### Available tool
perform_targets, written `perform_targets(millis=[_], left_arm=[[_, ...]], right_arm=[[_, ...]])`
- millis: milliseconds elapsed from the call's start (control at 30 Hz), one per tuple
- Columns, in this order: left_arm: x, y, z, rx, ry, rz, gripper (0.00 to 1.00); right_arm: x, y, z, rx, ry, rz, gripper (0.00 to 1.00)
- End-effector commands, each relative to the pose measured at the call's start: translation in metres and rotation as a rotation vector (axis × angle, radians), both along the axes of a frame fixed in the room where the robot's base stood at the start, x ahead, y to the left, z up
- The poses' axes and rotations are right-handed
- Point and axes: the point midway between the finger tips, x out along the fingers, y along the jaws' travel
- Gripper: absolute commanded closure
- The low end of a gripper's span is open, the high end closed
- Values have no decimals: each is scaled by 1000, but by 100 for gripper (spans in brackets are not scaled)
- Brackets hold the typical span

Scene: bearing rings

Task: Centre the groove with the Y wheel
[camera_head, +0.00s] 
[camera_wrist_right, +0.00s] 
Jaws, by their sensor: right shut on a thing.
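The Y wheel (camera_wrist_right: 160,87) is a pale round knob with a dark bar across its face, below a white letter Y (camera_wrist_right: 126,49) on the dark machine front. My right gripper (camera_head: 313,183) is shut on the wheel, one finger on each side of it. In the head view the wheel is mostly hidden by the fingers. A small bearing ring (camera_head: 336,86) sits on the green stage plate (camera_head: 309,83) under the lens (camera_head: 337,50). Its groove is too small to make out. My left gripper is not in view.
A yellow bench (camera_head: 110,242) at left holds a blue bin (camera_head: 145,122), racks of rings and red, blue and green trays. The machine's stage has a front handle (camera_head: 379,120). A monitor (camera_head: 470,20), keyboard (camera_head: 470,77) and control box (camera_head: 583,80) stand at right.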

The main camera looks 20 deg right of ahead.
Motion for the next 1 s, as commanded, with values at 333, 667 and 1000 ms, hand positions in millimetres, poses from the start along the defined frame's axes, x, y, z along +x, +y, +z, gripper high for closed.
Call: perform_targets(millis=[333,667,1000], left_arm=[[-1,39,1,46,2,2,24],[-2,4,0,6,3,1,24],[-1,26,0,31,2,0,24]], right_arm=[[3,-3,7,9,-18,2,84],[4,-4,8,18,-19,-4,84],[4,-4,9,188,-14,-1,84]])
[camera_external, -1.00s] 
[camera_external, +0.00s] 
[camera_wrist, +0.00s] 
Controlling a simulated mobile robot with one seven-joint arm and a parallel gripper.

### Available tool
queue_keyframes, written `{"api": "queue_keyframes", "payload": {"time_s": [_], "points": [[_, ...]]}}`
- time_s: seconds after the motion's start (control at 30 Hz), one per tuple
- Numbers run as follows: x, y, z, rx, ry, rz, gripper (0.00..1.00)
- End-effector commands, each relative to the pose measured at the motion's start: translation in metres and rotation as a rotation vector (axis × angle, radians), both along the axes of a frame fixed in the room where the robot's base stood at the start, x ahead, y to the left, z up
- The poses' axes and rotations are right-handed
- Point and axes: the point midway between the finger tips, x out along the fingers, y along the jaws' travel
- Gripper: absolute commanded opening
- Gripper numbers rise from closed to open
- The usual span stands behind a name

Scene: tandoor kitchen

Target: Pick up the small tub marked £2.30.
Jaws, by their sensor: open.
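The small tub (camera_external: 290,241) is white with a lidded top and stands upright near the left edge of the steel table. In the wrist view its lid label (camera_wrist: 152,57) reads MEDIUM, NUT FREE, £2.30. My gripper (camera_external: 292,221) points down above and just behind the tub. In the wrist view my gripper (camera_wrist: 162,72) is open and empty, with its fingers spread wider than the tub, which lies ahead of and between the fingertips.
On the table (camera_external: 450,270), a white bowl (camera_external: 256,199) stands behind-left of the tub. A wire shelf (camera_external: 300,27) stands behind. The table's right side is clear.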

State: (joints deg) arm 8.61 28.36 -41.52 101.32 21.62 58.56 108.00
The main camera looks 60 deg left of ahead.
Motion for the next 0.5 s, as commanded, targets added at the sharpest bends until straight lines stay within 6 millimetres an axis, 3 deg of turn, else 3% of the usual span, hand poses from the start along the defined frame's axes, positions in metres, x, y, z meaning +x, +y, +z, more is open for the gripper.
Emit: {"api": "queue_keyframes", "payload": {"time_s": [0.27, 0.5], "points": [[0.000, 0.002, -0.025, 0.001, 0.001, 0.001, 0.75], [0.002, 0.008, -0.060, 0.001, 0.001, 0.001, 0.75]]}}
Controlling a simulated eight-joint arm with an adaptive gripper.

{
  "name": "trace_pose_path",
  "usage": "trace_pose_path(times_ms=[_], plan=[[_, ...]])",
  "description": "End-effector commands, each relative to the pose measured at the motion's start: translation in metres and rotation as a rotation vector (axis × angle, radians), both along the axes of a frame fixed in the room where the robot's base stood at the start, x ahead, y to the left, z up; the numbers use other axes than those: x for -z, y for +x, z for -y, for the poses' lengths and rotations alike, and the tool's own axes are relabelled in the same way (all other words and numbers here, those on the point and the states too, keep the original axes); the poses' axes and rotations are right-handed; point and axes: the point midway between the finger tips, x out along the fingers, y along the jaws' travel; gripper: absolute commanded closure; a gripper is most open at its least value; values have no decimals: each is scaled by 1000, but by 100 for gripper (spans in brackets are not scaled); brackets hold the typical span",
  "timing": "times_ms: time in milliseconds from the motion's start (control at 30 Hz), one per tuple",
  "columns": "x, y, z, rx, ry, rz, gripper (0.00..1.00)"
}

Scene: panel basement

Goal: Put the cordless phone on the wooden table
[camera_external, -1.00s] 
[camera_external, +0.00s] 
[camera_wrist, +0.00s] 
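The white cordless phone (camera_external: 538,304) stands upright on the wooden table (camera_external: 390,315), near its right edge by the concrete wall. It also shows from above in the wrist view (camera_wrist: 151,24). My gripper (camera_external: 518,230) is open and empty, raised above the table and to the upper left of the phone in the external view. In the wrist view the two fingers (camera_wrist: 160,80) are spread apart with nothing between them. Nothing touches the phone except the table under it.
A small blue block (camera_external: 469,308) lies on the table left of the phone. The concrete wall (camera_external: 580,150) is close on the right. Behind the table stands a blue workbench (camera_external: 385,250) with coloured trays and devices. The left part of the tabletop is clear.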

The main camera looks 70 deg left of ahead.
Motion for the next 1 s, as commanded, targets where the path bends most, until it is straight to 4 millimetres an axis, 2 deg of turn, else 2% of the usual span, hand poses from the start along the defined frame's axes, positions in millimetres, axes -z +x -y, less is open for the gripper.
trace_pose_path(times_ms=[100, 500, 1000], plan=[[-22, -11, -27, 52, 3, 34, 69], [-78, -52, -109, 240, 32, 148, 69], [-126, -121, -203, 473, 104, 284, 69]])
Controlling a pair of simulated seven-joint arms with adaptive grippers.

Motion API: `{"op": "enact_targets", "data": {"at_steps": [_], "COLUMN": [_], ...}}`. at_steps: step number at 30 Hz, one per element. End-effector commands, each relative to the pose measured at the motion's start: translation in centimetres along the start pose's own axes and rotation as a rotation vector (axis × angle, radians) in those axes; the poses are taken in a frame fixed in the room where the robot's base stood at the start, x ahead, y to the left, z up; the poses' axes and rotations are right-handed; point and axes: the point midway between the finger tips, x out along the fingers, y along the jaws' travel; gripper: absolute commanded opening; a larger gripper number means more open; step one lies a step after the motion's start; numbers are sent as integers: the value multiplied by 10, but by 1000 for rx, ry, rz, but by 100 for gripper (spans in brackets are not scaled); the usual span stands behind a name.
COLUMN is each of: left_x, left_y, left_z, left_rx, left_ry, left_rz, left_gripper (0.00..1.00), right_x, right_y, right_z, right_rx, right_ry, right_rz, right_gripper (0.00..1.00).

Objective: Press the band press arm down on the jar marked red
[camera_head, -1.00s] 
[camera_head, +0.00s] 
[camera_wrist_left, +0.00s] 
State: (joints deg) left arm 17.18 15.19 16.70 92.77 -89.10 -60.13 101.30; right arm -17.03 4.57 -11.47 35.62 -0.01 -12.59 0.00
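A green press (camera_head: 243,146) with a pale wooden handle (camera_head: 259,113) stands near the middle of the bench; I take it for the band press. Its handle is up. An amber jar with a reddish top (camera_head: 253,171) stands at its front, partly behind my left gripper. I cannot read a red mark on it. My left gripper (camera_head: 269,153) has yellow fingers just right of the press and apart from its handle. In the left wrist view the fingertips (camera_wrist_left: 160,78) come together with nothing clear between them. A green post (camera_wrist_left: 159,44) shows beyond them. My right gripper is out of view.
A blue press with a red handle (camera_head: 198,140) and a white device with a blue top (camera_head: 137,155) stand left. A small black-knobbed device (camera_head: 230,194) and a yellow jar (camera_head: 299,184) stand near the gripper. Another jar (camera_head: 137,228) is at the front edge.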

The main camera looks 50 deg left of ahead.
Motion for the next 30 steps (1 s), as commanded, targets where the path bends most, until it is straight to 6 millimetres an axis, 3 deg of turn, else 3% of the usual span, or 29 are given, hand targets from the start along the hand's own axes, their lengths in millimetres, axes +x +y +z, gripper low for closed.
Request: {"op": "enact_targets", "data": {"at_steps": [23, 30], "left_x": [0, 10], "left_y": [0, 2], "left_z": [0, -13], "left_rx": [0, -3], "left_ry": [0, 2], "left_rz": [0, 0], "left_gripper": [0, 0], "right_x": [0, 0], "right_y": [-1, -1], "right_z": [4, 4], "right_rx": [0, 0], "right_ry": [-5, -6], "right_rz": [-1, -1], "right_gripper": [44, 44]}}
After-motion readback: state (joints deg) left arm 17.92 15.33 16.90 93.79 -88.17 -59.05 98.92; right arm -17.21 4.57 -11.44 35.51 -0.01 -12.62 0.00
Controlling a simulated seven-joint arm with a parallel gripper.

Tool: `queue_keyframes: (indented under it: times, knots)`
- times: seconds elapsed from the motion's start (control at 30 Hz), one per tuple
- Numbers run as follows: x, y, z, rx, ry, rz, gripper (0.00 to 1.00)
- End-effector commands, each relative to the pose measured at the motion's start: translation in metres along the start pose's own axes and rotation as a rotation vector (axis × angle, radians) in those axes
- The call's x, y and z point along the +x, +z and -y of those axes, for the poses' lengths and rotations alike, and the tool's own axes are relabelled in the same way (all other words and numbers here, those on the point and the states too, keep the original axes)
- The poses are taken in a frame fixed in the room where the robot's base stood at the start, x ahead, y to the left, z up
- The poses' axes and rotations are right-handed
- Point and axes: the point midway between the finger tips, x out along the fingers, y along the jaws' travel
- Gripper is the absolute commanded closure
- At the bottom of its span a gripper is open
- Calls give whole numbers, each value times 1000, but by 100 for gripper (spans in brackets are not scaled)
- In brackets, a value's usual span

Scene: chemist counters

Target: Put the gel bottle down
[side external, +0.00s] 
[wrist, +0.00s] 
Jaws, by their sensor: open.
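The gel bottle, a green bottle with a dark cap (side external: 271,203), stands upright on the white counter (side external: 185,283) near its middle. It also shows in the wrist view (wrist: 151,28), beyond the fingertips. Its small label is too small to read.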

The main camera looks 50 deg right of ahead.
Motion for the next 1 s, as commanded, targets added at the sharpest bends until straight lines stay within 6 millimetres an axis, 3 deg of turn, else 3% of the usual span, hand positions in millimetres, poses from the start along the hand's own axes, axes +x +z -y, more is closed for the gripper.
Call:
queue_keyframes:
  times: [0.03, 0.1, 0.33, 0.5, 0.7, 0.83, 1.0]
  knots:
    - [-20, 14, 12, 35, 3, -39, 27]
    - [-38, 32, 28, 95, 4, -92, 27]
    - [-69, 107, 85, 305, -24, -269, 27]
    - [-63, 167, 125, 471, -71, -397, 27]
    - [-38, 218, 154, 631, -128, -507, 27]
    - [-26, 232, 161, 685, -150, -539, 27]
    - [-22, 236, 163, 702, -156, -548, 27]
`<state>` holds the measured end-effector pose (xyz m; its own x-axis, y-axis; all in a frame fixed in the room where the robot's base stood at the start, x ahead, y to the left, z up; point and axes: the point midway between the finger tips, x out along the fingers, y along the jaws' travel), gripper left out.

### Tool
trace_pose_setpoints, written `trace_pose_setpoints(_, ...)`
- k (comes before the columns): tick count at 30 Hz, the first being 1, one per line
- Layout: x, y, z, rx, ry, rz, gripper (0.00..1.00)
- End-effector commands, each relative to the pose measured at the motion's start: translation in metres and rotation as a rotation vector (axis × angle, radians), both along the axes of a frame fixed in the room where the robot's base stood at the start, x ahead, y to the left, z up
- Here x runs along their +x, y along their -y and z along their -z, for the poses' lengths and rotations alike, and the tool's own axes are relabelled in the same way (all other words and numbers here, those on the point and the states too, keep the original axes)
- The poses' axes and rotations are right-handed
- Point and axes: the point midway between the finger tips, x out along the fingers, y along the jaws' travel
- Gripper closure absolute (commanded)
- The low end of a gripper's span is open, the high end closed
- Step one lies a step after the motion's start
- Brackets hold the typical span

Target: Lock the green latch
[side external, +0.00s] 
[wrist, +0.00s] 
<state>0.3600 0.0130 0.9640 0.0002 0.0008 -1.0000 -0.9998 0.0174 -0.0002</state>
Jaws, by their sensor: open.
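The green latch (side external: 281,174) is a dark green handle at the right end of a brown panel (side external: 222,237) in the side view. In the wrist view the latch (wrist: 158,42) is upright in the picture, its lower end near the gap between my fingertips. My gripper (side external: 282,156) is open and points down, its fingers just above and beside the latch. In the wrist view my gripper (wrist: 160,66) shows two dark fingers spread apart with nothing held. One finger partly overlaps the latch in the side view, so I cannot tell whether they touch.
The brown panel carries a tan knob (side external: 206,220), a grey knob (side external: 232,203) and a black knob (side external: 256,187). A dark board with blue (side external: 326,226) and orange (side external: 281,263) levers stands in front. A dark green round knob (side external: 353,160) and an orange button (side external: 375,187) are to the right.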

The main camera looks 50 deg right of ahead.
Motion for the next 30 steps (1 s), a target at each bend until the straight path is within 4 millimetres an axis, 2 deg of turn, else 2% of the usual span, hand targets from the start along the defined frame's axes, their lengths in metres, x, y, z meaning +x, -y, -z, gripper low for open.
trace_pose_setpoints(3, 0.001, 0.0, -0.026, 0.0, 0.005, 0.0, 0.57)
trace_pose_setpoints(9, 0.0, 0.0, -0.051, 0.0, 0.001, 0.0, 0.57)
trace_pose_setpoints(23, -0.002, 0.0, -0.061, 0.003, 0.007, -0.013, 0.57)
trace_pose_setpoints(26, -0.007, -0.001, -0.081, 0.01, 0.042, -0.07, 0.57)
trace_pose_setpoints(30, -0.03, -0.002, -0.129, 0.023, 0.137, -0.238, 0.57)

#### Job:
Find the lines above that contain the word "Controlling" and collect them.

#### Full answer:
Controlling a simulated mobile robot with one seven-joint arm and a parallel gripper.
Controlling a simulated eight-joint arm with an adaptive gripper.
Controlling a pair of simulated seven-joint arms with adaptive grippers.
Controlling a simulated seven-joint arm with a parallel gripper.

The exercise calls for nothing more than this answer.